PENULIS - AUTOR

My photo
Gera, Thüringen, Germany
Pernah Belajar Filsafat pada Sekolah Tinggi Filsafat Katolik Ledalero. Sekarang Mahasiswa pada Philosophisch-Theologische Hochschule SVD St.Augustin - Jerman

SUARA - KODA

KODA

Pana mai tada lewung, gawé mai tiru tana.
Pana éka sépat lewo, gawé éka sigan tana.

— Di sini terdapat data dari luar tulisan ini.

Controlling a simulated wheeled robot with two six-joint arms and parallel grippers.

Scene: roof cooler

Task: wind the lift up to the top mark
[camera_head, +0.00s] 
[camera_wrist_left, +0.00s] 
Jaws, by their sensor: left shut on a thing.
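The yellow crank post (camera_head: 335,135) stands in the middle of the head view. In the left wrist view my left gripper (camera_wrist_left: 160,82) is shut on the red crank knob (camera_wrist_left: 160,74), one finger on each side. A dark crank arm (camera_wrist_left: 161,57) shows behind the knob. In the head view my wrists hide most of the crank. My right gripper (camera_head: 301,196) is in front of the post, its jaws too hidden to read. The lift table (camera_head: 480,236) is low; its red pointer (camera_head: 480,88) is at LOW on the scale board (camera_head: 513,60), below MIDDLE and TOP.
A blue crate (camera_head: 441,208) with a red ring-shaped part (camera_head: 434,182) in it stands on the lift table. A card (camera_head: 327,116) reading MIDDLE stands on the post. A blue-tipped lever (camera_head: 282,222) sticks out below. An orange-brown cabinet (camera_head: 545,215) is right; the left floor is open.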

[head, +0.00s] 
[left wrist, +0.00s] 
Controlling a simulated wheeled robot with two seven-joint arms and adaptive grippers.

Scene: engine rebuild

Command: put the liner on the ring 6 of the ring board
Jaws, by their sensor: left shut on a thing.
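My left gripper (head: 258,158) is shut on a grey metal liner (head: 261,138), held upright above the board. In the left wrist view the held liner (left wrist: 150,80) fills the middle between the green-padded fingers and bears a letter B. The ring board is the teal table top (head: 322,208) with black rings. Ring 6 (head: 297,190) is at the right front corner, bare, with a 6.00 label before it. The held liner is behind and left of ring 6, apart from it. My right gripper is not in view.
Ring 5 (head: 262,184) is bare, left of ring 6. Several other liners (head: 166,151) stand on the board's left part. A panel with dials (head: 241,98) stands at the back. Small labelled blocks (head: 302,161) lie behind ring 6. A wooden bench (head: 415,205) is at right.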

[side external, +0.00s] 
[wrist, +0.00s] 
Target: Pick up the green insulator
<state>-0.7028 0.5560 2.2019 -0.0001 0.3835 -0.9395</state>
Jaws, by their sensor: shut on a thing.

Gelekat tuén Lera Wulan, gewayang golén Tana Ékan.
Beta doré doan-doan, bauk tematan léla-léla.
Nubung nala méi menung, barang nala raa loma.

02 March 2019

PUSTAKA LAMAHOLOT: Hak Asasi Manusia dalam Masyarakat Komunal. Kajian atas Konsep HAM dalam Teks- teks Adat Lamaholot dan Releansinya terhadap HAM dalam UUD 1945


Judul               : Hak Asasi Manusia dalam Masyarakat Komunal. Kajian atas Konsep   HAM dalam      Teks-     teks Adat Lamaholot dan Releansinya terhadap HAM dalam UUD 1945
Penulis               : Marianus Kleden

Penerbit             : Lamalera
Tahun Terbit       : 2009
Tebal                 : 545

Abstraksi

Reformasi 1998 menghasilkan, antara lain, amandemen UUD 1945. Salah satu bagian amendemen yang menonjol adalah dimasukkannya BAB XA dengan 10 pasal yaitu pasal 28A-28J yang memuat hak-hak asasi manusia. Kenyataan inilah yang memotivasi penulis untuk melakukan penelitian dengan pertanyaan penelitian, apakah HAM yang dimasukkan ke dalam UUD 1945 itu cocok dan selaras dengan pengertian HAM dalam masyarakat komunal. Asumsinya adalah, HAM yang diadopsi dari Barat berwatak individualistik, sedangkan HAM dalam masyarakat komunal masih meninggalkan pertanyaan: apakah ada, dan kalau ada, apakah wataknya individualistik, atau kolektif dan altruistik, dan kalau berbeda dari paham Barat bagaimana keduanya bisa disinergikan. Dengan latar belakang ini menulis mendesain sebuah penelitian dengan judul Hak Asasi Manusia dalam Masyarakat Komunal. Kajian atas konsep HAM dalam Teks-teks Adat Lamaholot dan Relevansinya dengan HAM dalam Bab XA UUD 1945. 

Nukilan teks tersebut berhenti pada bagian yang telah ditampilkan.